Porn existed outside the studio system. Filmmakers could churn out movies in the genre cheaply and quickly, and they were assured to make a profit. The same is true of the horror movies of the era, which operated under similar constraints and presented similar opportunities. Both genres also benefited from the emerging home media market towards the end of the decade. “Finally, people are going to get to see what they desire in their own homes, free of judgment,” Wayne boasts.

Through editing, West suggests American independent cinema was caught at a crossroads between those twin impulses – between porn and horror, sex and death. Scenes from the gang’s cheesy porn movie are intercut with horrific variations on the same premise.
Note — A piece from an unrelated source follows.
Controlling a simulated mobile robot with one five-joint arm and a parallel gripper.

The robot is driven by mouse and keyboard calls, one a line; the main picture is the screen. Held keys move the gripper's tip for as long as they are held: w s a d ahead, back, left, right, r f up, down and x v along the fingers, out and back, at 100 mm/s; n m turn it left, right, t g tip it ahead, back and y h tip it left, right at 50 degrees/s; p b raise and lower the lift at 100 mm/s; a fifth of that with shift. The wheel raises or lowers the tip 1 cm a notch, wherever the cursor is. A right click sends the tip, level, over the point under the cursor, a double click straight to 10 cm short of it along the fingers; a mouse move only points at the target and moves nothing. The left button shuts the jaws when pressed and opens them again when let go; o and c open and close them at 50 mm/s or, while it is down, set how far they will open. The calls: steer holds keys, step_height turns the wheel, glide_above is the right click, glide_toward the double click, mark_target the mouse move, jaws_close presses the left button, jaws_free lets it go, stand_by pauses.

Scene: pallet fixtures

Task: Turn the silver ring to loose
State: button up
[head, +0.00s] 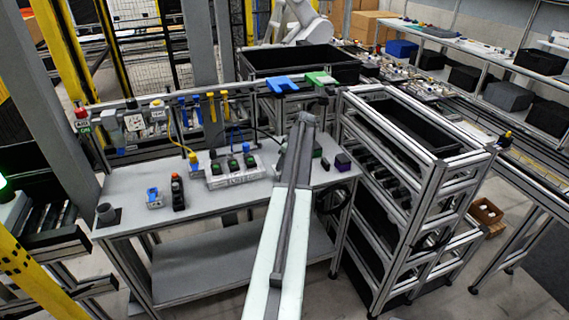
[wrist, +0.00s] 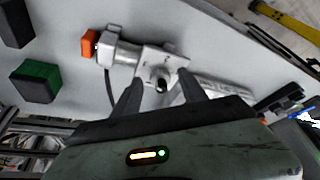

In the film, Jackson Hole (Kid Cudi) joins Bobby-Lynne for a wholesome glass of lemonade in a scene that ends as one might expect. Meanwhile, Maxine Minx (also Goth) has a much more intense glass of lemonade with Pearl.

X argues that the future of American cinema inevitably belonged to The Texas Chain Saw Massacre and Halloween rather than to Deep Throat or Debbie Does Dallas. In its own sly and postmodern way, X is a movie about The Texas Chain Saw Massacre triumphing over Debbie Does Dallas and, in doing so, setting the agenda for the next few decades of American independent filmmaking. It’s an ingenious concept for a horror, one deeply engaged with The Texas Chain Saw Massacre.

In the film’s closing moments, Sheriff Dentler (James Gaylyn) is confronted with Nichols’ recovered camera. “What do you think is on it?” a deputy asks. Dentler responds, “Well, by the looks of everything, I’d say one goddamn fucked up horror picture.” In the end, horror wins.